Without including any pictures, copy each entry below exactly.

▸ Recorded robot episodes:
[start]
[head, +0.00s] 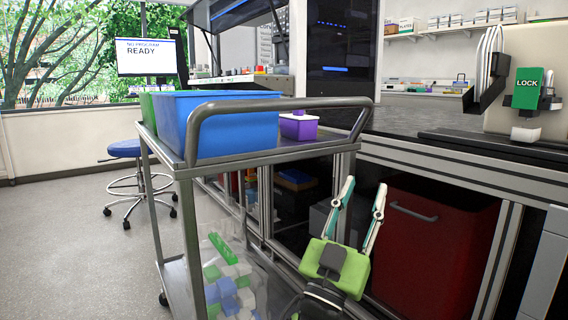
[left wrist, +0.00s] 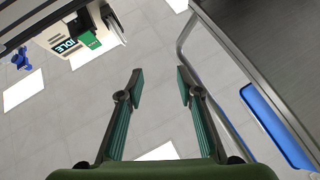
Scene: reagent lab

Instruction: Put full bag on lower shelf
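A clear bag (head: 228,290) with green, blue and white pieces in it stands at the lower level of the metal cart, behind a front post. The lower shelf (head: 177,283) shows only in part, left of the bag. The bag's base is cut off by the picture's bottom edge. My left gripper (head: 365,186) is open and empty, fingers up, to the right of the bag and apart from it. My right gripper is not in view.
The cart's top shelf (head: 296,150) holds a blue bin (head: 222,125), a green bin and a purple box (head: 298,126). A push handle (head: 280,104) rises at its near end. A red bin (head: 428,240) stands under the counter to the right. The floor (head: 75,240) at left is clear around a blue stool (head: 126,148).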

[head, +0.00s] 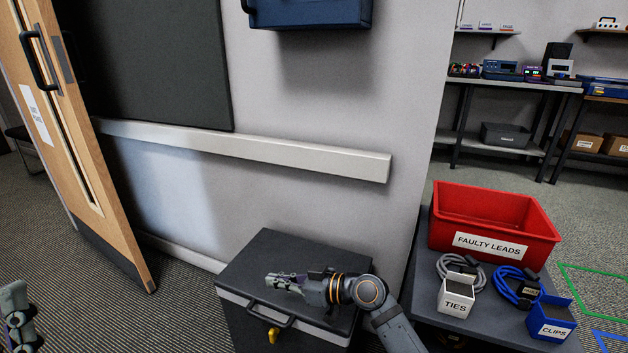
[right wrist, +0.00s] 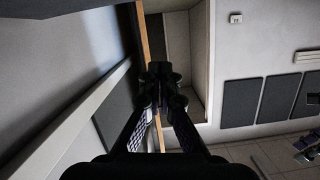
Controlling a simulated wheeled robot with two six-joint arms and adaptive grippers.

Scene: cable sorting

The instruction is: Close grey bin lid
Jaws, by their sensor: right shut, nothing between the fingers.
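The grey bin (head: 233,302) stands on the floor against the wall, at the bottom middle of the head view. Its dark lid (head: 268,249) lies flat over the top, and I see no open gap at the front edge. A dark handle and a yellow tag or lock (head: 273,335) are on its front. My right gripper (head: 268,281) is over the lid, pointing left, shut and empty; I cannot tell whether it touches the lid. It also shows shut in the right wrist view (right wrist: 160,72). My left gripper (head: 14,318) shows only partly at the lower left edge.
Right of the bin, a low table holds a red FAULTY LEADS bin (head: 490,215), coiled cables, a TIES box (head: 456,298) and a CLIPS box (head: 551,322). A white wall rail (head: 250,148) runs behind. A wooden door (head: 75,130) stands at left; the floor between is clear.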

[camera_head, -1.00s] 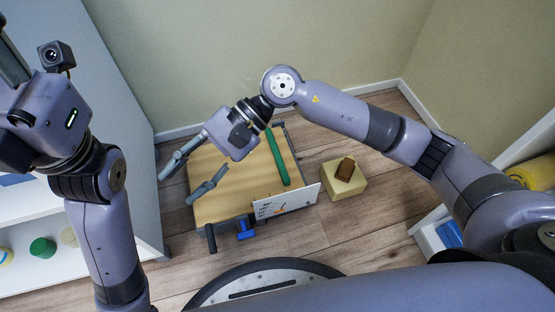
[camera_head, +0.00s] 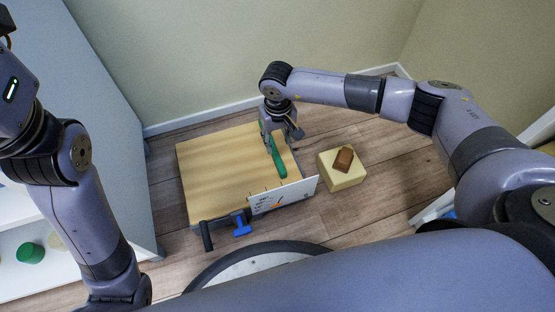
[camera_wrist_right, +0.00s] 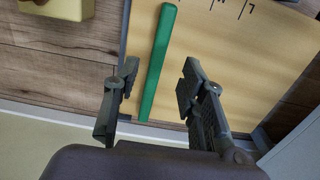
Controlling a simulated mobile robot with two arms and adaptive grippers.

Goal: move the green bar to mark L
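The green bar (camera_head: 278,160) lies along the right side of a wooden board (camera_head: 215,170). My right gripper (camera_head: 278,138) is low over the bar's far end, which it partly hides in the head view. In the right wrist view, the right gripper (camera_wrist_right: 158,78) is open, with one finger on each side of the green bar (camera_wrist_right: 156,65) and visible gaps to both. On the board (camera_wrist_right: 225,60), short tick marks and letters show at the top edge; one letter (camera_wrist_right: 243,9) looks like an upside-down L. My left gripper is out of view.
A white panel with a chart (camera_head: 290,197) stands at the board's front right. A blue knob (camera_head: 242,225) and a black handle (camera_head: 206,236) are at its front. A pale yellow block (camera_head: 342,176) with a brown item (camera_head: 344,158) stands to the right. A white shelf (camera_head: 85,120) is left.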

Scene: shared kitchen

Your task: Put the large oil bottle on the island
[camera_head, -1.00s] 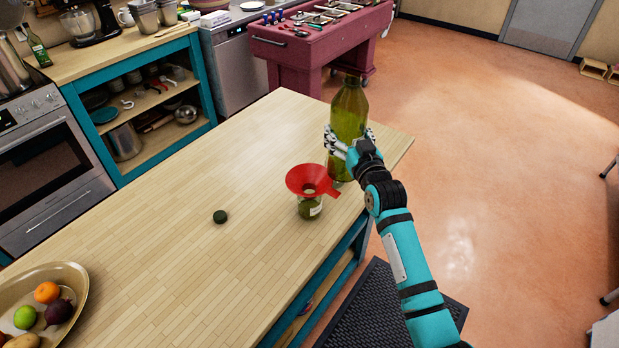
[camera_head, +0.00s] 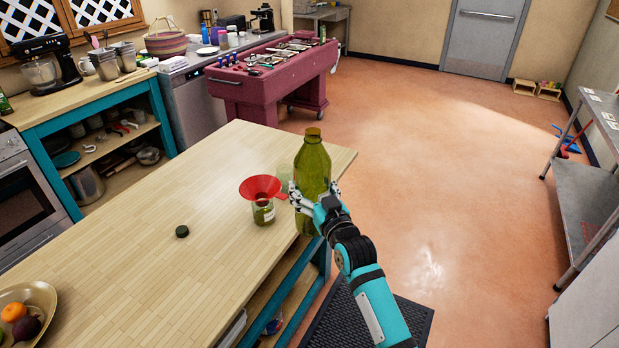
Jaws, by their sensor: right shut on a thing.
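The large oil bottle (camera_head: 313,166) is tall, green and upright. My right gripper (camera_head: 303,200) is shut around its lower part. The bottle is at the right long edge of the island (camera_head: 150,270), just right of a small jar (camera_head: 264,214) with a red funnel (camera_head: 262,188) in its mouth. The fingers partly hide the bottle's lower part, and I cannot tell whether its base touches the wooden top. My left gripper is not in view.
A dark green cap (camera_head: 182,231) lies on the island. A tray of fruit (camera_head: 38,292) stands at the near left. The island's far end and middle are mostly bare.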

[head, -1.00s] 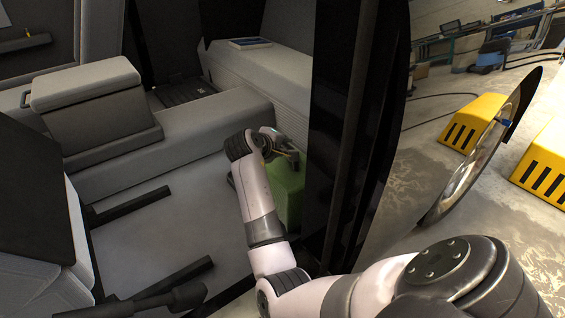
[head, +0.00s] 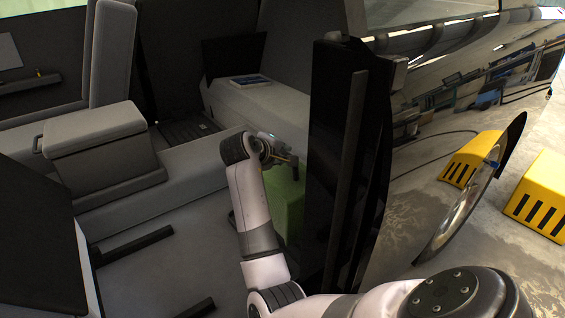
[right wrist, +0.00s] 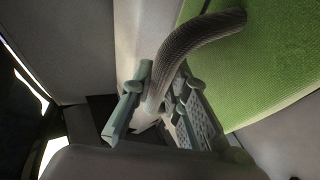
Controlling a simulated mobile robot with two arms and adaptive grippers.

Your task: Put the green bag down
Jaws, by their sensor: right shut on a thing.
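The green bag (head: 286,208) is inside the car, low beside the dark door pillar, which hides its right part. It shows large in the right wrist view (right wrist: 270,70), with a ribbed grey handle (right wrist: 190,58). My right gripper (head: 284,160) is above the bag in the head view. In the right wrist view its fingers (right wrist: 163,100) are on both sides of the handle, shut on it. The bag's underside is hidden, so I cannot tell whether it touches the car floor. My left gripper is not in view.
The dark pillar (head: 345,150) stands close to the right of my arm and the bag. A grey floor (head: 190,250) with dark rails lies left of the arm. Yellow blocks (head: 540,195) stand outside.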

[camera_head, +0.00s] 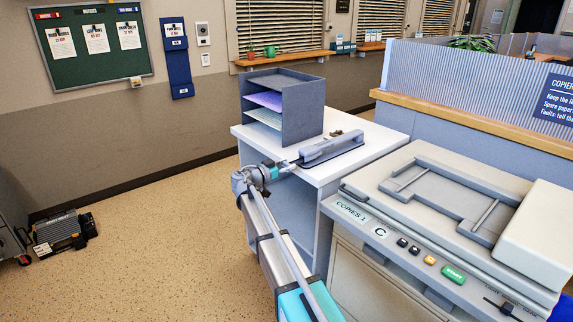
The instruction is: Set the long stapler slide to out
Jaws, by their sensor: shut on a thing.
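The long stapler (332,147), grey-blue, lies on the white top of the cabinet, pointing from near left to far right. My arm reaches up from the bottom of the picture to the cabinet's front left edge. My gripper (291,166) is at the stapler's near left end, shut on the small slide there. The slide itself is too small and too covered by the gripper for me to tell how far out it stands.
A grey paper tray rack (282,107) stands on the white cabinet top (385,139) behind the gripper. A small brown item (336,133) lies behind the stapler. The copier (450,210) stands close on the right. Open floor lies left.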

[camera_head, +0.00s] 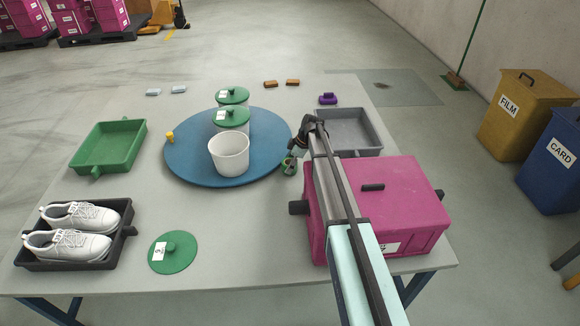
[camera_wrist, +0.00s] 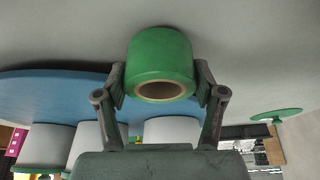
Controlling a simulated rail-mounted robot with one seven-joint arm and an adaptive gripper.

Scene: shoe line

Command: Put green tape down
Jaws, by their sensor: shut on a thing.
[end]
▸ Correct answer:
[head, +0.00s] 
[left wrist, +0.00s] 
Scene: reagent lab

Instruction: Put full bag on lower shelf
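A clear bag (head: 228,290) with green, blue and white pieces in it stands at the lower level of the metal cart, behind a front post. The lower shelf (head: 177,283) shows only in part, left of the bag. The bag's base is cut off by the picture's bottom edge. My left gripper (head: 365,186) is open and empty, fingers up, to the right of the bag and apart from it. My right gripper is not in view.
The cart's top shelf (head: 296,150) holds a blue bin (head: 222,125), a green bin and a purple box (head: 298,126). A push handle (head: 280,104) rises at its near end. A red bin (head: 428,240) stands under the counter to the right. The floor (head: 75,240) at left is clear around a blue stool (head: 126,148).

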[head, +0.00s] 
[right wrist, +0.00s] 
Controlling a simulated wheeled robot with two six-joint arms and adaptive grippers.

Scene: cable sorting

The instruction is: Close grey bin lid
Jaws, by their sensor: right shut, nothing between the fingers.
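The grey bin (head: 233,302) stands on the floor against the wall, at the bottom middle of the head view. Its dark lid (head: 268,249) lies flat over the top, and I see no open gap at the front edge. A dark handle and a yellow tag or lock (head: 273,335) are on its front. My right gripper (head: 268,281) is over the lid, pointing left, shut and empty; I cannot tell whether it touches the lid. It also shows shut in the right wrist view (right wrist: 160,72). My left gripper (head: 14,318) shows only partly at the lower left edge.
Right of the bin, a low table holds a red FAULTY LEADS bin (head: 490,215), coiled cables, a TIES box (head: 456,298) and a CLIPS box (head: 551,322). A white wall rail (head: 250,148) runs behind. A wooden door (head: 75,130) stands at left; the floor between is clear.

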[camera_head, -1.00s] 
[camera_head, +0.00s] 
[camera_wrist_right, +0.00s] 
Controlling a simulated mobile robot with two arms and adaptive grippers.

Goal: move the green bar to mark L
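The green bar (camera_head: 278,160) lies along the right side of a wooden board (camera_head: 215,170). My right gripper (camera_head: 278,138) is low over the bar's far end, which it partly hides in the head view. In the right wrist view, the right gripper (camera_wrist_right: 158,78) is open, with one finger on each side of the green bar (camera_wrist_right: 156,65) and visible gaps to both. On the board (camera_wrist_right: 225,60), short tick marks and letters show at the top edge; one letter (camera_wrist_right: 243,9) looks like an upside-down L. My left gripper is out of view.
A white panel with a chart (camera_head: 290,197) stands at the board's front right. A blue knob (camera_head: 242,225) and a black handle (camera_head: 206,236) are at its front. A pale yellow block (camera_head: 342,176) with a brown item (camera_head: 344,158) stands to the right. A white shelf (camera_head: 85,120) is left.

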Scene: shared kitchen

Your task: Put the large oil bottle on the island
[camera_head, -1.00s] 
[camera_head, +0.00s] 
Jaws, by their sensor: right shut on a thing.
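The large oil bottle (camera_head: 313,166) is tall, green and upright. My right gripper (camera_head: 303,200) is shut around its lower part. The bottle is at the right long edge of the island (camera_head: 150,270), just right of a small jar (camera_head: 264,214) with a red funnel (camera_head: 262,188) in its mouth. The fingers partly hide the bottle's lower part, and I cannot tell whether its base touches the wooden top. My left gripper is not in view.
A dark green cap (camera_head: 182,231) lies on the island. A tray of fruit (camera_head: 38,292) stands at the near left. The island's far end and middle are mostly bare.

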[head, -1.00s] 
[head, +0.00s] 
[right wrist, +0.00s] 
Controlling a simulated mobile robot with two arms and adaptive grippers.

Your task: Put the green bag down
Jaws, by their sensor: right shut on a thing.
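The green bag (head: 286,208) is inside the car, low beside the dark door pillar, which hides its right part. It shows large in the right wrist view (right wrist: 270,70), with a ribbed grey handle (right wrist: 190,58). My right gripper (head: 284,160) is above the bag in the head view. In the right wrist view its fingers (right wrist: 163,100) are on both sides of the handle, shut on it. The bag's underside is hidden, so I cannot tell whether it touches the car floor. My left gripper is not in view.
The dark pillar (head: 345,150) stands close to the right of my arm and the bag. A grey floor (head: 190,250) with dark rails lies left of the arm. Yellow blocks (head: 540,195) stand outside.

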[camera_head, +0.00s] 
The instruction is: Set the long stapler slide to out
Jaws, by their sensor: shut on a thing.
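The long stapler (332,147), grey-blue, lies on the white top of the cabinet, pointing from near left to far right. My arm reaches up from the bottom of the picture to the cabinet's front left edge. My gripper (291,166) is at the stapler's near left end, shut on the small slide there. The slide itself is too small and too covered by the gripper for me to tell how far out it stands.
A grey paper tray rack (282,107) stands on the white cabinet top (385,139) behind the gripper. A small brown item (336,133) lies behind the stapler. The copier (450,210) stands close on the right. Open floor lies left.

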[camera_head, +0.00s] 
[camera_wrist, +0.00s] 
Controlling a simulated rail-mounted robot with one seven-joint arm and an adaptive gripper.

Scene: shoe line

Command: Put green tape down
Jaws, by their sensor: shut on a thing.

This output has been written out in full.